No problem with Ceph here. We using it on our Proxmox clusters in our testing area. We hosting around 500 VMs on it with 3 nodes and Infiniband QDR. Ceph cluster was built with the included functions of proxmox. Important is a low latency on the network side and SSDs for journaling.
What about http://inotify.aiken.cz/?section=incron&page=about&lang=en with http://www.cis.upenn.edu/~bcpierce/unison/ ?
@MuZo your alt is csync2 + lsyncd
The problem of csync2 + lsyncd on multiple servers (incron + unison too) is that they have to be setup like a chain, if one node goes down, all other can't work.
EDIT: removed silly comment
Depends on what you're looking for. From the posts so far, performance seems to rank the highest. No talk about hot concurrency of data, so...
http://www.severalnines.com/blog/scaling-drupal-multiple-servers-galera-cluster-mysql
Key is to set up multiple layers of csync2 fanouts, not a ring chain. The only gotcha is stonith which is needed if you don't want consistency clobbering - but that would be something you'd have to deal with anyways even with glusterfs and similar real time replicated stores, in their own fashion.
Could consider sheepdog:
http://sheepdog.github.io/sheepdog/
Have you considered ObjectiveFS (https://objectivefs.com)?
It is a FUSE filesystem running on top of AWS S3. Much easier to maintain and more reliable than GlusterFS.
Check out http://lustre.org
Doesn't that kind of defeat the point?
I thought this thread looked familiar.
@devops231 has raised the dead with his first comment.

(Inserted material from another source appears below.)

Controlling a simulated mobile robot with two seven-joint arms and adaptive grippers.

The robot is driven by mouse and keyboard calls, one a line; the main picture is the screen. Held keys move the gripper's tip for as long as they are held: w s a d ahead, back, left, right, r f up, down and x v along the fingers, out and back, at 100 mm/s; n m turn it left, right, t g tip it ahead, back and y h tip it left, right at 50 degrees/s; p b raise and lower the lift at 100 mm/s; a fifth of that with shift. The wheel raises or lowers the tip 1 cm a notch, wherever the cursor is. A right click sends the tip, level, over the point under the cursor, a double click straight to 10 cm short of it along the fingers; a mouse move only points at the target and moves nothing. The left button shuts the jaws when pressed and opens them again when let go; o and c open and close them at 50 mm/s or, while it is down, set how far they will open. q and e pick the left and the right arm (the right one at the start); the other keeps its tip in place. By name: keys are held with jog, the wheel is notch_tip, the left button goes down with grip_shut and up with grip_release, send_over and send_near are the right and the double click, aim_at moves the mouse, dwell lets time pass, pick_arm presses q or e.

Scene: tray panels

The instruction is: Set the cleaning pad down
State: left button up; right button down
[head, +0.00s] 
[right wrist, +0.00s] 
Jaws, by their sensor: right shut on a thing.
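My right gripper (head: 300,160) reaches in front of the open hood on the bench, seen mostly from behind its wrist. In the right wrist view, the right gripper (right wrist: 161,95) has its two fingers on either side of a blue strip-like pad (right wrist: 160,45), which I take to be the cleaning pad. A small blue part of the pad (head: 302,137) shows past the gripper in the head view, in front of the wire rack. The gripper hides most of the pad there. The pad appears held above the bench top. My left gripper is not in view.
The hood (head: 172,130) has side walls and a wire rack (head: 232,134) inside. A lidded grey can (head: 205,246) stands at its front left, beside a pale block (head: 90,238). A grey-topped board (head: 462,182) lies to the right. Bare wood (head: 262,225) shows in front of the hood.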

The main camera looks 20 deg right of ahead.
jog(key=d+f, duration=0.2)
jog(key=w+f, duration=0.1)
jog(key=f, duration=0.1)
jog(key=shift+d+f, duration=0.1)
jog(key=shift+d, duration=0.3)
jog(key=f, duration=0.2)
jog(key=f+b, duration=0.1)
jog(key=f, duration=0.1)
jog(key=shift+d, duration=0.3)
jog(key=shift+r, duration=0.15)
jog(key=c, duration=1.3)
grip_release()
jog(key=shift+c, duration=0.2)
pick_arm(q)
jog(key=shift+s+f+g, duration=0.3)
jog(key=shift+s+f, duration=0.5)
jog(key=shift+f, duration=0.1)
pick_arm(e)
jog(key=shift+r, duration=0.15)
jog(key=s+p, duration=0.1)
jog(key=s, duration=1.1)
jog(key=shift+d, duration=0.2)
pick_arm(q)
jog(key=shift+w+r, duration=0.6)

Hmm, odd. Starting to sound like spam, actually.
I came across this thread just this week and thought I'd chime in.
@joepie91: Sorry, I didn't mean to come across as spam. In the case of FUSE on top of S3, it saves you from running a storage cluster like GlusterFS.
It also doesn't provide the same functionality. The whole point of GlusterFS is to remove the single point of failure by offering a distributed filesystem.
As far as I can tell, ObjectiveFS is just a FUSE layer over S3 - a completely different kind of application for completely different kinds of usecases (and by definition not distributed).